ワイパーはエンジンフードに完全に隠れてしまう"フルコンシールドワイパ"。作動させると一旦ガコッとワイパーユニット全体がせり上がってからワイピングを始める。見た目と空力の良さから世界的にはやったが、レスポンスが悪い、信頼性が落ちる、スペースを食うのでスカットルが高く出来ず、車体剛性的に不利などの理由で現行の大半のクルマが採用する"セミコンシールドワイパ"に落ち着くことになる。フード後端をちょいと持ち上げるデザイン処理でワイパーピボットとアームの一部を隠す方式である。ともあれ全身ハイテク、バブル突入前夜のニッポンである。

ハイテクといえば見逃せないのがECS、Electric Controlled Suspension、要はエアサス。ふわふわでむっちゃ快適よ。ふそうエアロバスでも初代のindependent suspensionに続いて2代目ではECSのデカールが張られていたものだ。

豪華絢爛な見た目に反してメカニズムは当時にしてもかなり質素。
エンジンはELECTROというから燃料噴射かと思いきや、電子制御キャブとのこと。

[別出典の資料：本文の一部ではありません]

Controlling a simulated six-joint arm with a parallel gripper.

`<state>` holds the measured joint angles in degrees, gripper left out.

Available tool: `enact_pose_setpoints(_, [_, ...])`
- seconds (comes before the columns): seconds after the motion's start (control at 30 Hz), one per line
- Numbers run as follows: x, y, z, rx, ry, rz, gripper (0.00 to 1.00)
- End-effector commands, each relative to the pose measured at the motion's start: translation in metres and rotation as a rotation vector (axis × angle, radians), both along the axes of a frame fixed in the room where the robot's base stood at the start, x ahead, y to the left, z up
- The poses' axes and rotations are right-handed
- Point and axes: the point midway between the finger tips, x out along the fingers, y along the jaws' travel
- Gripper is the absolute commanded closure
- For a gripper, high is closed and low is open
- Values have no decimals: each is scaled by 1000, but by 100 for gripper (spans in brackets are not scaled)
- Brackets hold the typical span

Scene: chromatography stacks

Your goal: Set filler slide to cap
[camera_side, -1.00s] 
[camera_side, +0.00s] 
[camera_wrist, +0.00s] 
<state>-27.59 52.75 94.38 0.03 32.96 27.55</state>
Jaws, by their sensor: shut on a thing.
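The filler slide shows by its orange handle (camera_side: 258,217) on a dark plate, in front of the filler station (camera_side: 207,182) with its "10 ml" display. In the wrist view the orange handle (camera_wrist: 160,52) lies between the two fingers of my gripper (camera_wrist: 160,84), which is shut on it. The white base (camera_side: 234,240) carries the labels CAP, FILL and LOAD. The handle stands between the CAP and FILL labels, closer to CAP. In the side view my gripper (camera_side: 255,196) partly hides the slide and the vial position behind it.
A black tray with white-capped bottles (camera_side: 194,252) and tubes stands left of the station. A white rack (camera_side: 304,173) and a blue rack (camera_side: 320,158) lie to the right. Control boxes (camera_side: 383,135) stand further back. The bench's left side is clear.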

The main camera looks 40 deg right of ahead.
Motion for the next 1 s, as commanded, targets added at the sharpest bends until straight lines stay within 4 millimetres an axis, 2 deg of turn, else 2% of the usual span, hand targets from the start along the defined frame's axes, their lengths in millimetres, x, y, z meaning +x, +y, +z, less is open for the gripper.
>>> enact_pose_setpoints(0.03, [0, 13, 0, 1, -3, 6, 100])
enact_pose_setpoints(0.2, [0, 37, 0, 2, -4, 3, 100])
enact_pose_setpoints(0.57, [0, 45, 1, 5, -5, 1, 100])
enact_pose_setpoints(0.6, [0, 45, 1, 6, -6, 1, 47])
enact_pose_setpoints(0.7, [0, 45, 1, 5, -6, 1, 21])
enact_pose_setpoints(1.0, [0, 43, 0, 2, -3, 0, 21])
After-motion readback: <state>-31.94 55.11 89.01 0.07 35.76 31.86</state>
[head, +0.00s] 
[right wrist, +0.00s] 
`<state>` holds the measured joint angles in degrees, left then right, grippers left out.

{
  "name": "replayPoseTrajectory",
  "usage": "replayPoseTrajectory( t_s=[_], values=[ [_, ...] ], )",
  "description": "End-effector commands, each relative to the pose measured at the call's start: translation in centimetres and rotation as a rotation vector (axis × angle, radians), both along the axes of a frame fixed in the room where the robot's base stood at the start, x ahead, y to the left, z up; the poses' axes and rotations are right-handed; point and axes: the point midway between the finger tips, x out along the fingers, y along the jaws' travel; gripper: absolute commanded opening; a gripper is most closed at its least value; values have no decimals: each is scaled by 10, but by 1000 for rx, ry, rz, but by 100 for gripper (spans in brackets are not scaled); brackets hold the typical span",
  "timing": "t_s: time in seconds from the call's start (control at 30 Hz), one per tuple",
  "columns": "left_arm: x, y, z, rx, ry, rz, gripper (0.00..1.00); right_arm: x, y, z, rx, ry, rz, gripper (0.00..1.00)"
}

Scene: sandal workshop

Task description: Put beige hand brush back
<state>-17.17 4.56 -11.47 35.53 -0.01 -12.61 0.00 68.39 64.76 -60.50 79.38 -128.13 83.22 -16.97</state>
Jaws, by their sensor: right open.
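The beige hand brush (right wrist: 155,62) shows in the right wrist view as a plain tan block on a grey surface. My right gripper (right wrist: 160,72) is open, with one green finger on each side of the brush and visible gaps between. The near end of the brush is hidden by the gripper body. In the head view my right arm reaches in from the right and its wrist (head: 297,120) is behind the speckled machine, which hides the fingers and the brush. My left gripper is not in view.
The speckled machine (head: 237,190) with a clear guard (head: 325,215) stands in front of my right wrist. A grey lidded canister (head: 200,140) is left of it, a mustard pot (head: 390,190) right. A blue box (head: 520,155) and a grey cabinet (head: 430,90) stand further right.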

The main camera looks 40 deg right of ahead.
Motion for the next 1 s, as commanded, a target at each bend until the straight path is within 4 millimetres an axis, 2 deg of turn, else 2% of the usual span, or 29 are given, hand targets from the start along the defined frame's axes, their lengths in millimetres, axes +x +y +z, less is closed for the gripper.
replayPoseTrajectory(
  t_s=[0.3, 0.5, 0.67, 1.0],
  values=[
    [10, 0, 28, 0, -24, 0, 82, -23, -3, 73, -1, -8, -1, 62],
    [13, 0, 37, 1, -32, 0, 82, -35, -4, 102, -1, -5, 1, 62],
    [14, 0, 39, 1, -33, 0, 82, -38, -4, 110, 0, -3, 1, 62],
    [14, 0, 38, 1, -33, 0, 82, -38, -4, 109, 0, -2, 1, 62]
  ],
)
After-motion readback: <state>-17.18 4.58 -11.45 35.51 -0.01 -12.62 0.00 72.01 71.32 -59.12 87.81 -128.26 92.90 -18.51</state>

グロス110psを絞り出す、ことになっているが全然余裕は感じない。
アンチダイブ機構がついたエアサスがぶら下げるタイヤはなんと185/70R13ですよ奥さん。13インチ。そりゃ乗り心地もいいわ。これに樹脂フルキャップ(この頃になるとSUV以外の鉄ちんホイールには樹脂フルキャップが当たり前となる。それに伴い鉄ちんホイールのデザインが退化し、見てくれを選ぶならアルミを買え、という風潮になる。初期の樹脂フルキャップは良く飛んで道ばたに落ちていたものだ。)

このクルマはトレディアほどボロではなかったものの、ELCオートマが気絶したり、リアフェンダーのタイヤにかぶっている部分がぐさぐさに錆びて穴が開いたり、パワーがないこともあってどこかひ弱な感じであった。そして最後は定番のエアサスパンク。初代レガシィVZ、初代アルシオーネ、シーマ、インフィニティQ45、フルエアサス車の壮絶な死に様は古今を問わないのでギャランΣだけの問題ではないが、スーパーシャコタンになってあえなく廃車。

良いクルマだと思ったのに。ちなみにDIN角目4灯のタクシー仕様はどえらく長い間(1999まで)継続生産されたようで、さらに個体寿命も長く京都市内で2008年5月現在個人タクシーとして現存していた。2005年ぐらいにもR30スカイラインTiやC32ローレルLRなどが生き残っているなど京都の個人タクシーはとんでもないものが普通に走っているのですが。

この世代のギャランΣは後期になっていよいよバブル最盛期を迎え、シリウスダッシュ3X2(バルブ休止機構付き3バルブOHCユニット)ターボ(のちにサイクロン化される)を積んだ2000スーパーエクシード、2000ロイヤル、1800スーパーツーリング、1800LG、1600LSだのなんだの24ぐらいあるしっちゃかめっちゃかのグレード構成の上、さらに上位シリーズとしてデボネア用V6を積んだ7グレード構成のハードトップ(ディアマンテ・シグマ兄弟に発展する)まであって弱小メーカにもかかわらずダンプから軽乗用車までフルラインを志向した三菱の真骨頂であった(後から見れば愚の骨頂でもあった)時期といえよう。

購入時の対抗馬はいすゞフローリアン・アスカとか、アンチメジャーというか、とにかく変わっていた。アスカはもちろん自社製造の初代。イルムシャーとかはまだなく、LX-E,LX,LJ,LS,LDというようなグレードにNavi5が用意されていたと思う。キャディラックにも兄弟車があったね・・・。シマロン(爆)。シマロン後ろから見るとトレディア前期型に似てる気がする。